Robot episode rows
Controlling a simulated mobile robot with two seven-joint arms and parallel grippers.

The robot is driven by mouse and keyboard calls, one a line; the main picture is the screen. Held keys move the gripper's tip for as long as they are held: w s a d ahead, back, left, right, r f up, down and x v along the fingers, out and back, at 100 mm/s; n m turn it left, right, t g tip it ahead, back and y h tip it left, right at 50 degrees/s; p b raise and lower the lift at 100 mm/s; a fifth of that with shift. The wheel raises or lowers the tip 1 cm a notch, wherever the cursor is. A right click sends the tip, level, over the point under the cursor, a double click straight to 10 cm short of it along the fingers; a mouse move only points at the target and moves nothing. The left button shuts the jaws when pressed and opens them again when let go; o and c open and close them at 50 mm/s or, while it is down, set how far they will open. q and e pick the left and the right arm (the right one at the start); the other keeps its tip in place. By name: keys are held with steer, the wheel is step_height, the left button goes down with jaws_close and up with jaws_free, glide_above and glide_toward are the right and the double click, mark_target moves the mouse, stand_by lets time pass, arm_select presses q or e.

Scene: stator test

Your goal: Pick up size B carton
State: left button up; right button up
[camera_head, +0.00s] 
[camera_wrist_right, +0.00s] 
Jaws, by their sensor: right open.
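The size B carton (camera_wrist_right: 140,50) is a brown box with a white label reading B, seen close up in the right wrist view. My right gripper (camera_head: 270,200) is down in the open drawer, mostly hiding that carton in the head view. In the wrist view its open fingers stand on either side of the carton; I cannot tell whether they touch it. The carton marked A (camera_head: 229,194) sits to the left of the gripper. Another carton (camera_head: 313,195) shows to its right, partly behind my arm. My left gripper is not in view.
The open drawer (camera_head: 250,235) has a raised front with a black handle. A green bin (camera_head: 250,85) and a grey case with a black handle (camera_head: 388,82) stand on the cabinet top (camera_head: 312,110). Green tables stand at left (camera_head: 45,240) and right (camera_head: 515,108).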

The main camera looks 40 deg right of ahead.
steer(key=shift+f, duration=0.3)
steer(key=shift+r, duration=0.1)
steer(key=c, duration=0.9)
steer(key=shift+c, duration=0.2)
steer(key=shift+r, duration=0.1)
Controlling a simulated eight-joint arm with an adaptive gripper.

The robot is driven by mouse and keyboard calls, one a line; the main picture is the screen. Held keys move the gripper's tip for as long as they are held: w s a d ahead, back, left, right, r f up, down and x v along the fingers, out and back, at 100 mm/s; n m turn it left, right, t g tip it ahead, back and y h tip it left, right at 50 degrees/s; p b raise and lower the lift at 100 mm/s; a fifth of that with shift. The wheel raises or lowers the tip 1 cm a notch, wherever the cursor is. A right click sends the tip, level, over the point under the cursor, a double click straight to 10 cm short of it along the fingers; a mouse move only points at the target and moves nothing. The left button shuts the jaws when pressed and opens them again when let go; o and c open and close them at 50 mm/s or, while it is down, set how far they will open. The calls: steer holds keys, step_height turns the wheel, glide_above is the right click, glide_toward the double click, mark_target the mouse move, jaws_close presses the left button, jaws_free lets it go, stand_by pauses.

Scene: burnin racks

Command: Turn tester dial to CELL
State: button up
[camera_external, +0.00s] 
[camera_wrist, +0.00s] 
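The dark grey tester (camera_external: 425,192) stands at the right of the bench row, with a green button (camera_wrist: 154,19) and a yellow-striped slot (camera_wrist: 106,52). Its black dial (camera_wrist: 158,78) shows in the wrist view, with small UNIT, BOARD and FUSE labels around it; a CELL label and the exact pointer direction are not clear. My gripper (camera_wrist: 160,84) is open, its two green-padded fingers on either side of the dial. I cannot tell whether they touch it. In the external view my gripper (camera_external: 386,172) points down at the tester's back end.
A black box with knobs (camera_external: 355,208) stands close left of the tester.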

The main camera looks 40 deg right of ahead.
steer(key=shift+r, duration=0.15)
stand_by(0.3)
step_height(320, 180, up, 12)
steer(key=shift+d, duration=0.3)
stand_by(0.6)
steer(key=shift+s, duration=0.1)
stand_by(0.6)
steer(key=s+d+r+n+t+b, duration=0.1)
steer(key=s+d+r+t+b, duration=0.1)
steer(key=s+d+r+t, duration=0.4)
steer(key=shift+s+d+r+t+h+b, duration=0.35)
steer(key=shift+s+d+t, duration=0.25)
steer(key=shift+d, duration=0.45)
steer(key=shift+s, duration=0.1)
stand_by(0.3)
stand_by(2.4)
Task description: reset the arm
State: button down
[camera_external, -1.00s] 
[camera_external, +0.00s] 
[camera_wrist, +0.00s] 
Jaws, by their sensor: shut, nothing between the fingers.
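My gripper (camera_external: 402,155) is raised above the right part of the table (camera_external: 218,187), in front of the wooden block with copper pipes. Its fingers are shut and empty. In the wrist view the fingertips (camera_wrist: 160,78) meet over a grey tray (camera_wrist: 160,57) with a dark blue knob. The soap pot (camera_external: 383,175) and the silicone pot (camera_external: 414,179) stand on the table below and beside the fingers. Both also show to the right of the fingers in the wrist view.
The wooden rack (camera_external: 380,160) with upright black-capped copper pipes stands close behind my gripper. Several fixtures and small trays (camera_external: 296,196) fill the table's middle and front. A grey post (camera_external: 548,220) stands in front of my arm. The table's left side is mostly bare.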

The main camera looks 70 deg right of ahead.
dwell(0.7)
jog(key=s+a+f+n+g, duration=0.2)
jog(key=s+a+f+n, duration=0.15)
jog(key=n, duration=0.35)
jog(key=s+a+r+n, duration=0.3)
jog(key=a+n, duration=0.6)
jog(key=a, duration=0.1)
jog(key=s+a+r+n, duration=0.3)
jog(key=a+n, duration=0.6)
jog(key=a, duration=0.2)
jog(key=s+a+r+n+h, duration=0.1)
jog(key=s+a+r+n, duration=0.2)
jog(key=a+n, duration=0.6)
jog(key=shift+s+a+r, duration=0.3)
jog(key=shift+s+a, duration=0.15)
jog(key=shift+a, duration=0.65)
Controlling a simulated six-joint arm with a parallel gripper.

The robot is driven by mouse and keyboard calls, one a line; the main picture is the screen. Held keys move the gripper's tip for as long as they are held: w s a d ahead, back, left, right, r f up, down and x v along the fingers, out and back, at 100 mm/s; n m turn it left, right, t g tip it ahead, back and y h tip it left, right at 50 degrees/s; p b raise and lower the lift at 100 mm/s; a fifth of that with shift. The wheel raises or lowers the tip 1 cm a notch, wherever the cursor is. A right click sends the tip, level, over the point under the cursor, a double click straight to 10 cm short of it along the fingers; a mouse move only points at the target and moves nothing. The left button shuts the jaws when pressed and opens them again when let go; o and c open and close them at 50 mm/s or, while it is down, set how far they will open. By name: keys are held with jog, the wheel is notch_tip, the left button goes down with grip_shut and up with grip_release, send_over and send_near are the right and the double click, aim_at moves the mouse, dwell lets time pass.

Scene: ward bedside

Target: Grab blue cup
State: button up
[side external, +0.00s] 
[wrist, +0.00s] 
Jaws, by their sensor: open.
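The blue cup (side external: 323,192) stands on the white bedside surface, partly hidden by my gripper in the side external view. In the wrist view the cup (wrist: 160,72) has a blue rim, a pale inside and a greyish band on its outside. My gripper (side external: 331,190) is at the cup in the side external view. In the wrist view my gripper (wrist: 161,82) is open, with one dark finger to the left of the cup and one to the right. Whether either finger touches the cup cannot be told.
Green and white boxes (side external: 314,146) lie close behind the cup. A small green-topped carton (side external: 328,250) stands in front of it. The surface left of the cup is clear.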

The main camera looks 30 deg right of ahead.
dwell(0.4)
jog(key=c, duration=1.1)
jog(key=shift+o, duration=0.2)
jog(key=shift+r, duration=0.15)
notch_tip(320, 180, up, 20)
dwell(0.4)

§ What is being asked
The first line to be transcribed is the one containing "Your goal: Pick up size B carton", and the last is the one containing "Controlling a simulated eight-joint". Transcribe exactly those lines and nothing else.

§ Result of the exercise
Your goal: Pick up size B carton
State: left button up; right button up
[camera_head, +0.00s] 
[camera_wrist_right, +0.00s] 
Jaws, by their sensor: right open.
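The size B carton (camera_wrist_right: 140,50) is a brown box with a white label reading B, seen close up in the right wrist view. My right gripper (camera_head: 270,200) is down in the open drawer, mostly hiding that carton in the head view. In the wrist view its open fingers stand on either side of the carton; I cannot tell whether they touch it. The carton marked A (camera_head: 229,194) sits to the left of the gripper. Another carton (camera_head: 313,195) shows to its right, partly behind my arm. My left gripper is not in view.
The open drawer (camera_head: 250,235) has a raised front with a black handle. A green bin (camera_head: 250,85) and a grey case with a black handle (camera_head: 388,82) stand on the cabinet top (camera_head: 312,110). Green tables stand at left (camera_head: 45,240) and right (camera_head: 515,108).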

The main camera looks 40 deg right of ahead.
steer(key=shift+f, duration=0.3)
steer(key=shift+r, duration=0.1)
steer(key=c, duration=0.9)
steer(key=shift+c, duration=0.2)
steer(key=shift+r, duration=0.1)
Controlling a simulated eight-joint arm with an adaptive gripper.

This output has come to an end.